HG: Part of it, at least for me, is that I started listening to Metric when I was a teenager, and I think there are actually studies that show that the music you listen to then shapes how you feel for the rest of your life. So I’m glad that I stumbled into your music because it does offer a lot of wiggle room for how to feel, and how to feel about being a woman; not ambivalence, but acknowledging that it comes kind of loaded.
EH: And navigating it, yeah. It’s cool too, this idea that we aren’t just this thing that you hear when you’re a teenager and then you look back and are embarrassed by it. The idea is that you’re not embarrassed because you liked it when you’re a teenager, and as you’ve grown up, the music has grown up with you. That’s one of the things that I feel so strongly, and it’s really emotional for us. We really do meet people all the time who’ve spent their life with us!
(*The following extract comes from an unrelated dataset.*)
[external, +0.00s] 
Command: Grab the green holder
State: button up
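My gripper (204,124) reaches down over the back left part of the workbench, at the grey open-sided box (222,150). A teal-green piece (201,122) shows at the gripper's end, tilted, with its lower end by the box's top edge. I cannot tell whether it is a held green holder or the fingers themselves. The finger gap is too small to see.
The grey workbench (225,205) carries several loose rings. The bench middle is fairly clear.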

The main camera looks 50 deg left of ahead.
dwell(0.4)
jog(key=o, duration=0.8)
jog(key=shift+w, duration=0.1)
People have come to seven, ten Metric shows.
There were records for when they were in high school and grappling with certain things, and then they graduate from school, they get married, they have their first child, and we’re there with them in this very strange parallel world. Usually, you have to be in a more mainstream medium to keep that kind of presence. The hit TV show for twenty seasons or whatever, you know? But it’s very cool to me that when they find us, they usually stay with us. It keeps me going, because it’s tiring!
HG: On that note, what music did you keep from your teenage years that’s driven you? It doesn’t have to be a direct Metric influence.
EH: I had basically the best thing ever happen, which is that Lou Reed and the Velvet Underground were major influences, and then in my adulthood, I had my work bring me directly to the man himself. That was highly unusual and a really magical thing to have happened before we lost him, that we connected.
[Lou] was familiar with my dad’s work as a writer with Carla Bley, who was an important jazz artist in New York, and she’s still an amazing, amazing artist. But she made an album called Escalator Over the Hill in the ‘70s, and my dad wrote the lyrics. Lou was familiar with that world and Albert Ayler and all these other musicians in New York at that time. Through those connections, I was introduced to Lou, and I ended up being able to introduce my brother to Lou right before he died. That was pretty amazing, and his influence still stays with me because he’s kind of the fucking best writer. It’s just there, and nobody would ever hear it in my stuff; it’s not like I’m trying to… I can’t do Lou, and god help anybody who tries.
The singularity and, in fact, whatever peoples’ opinions are about him and his past, it was amazing to see where he arrived at as an older man and as a father figure to me. He was a Tai Chi master and his relationship with Laurie Anderson was so rich and amazing. So, that guy. That one.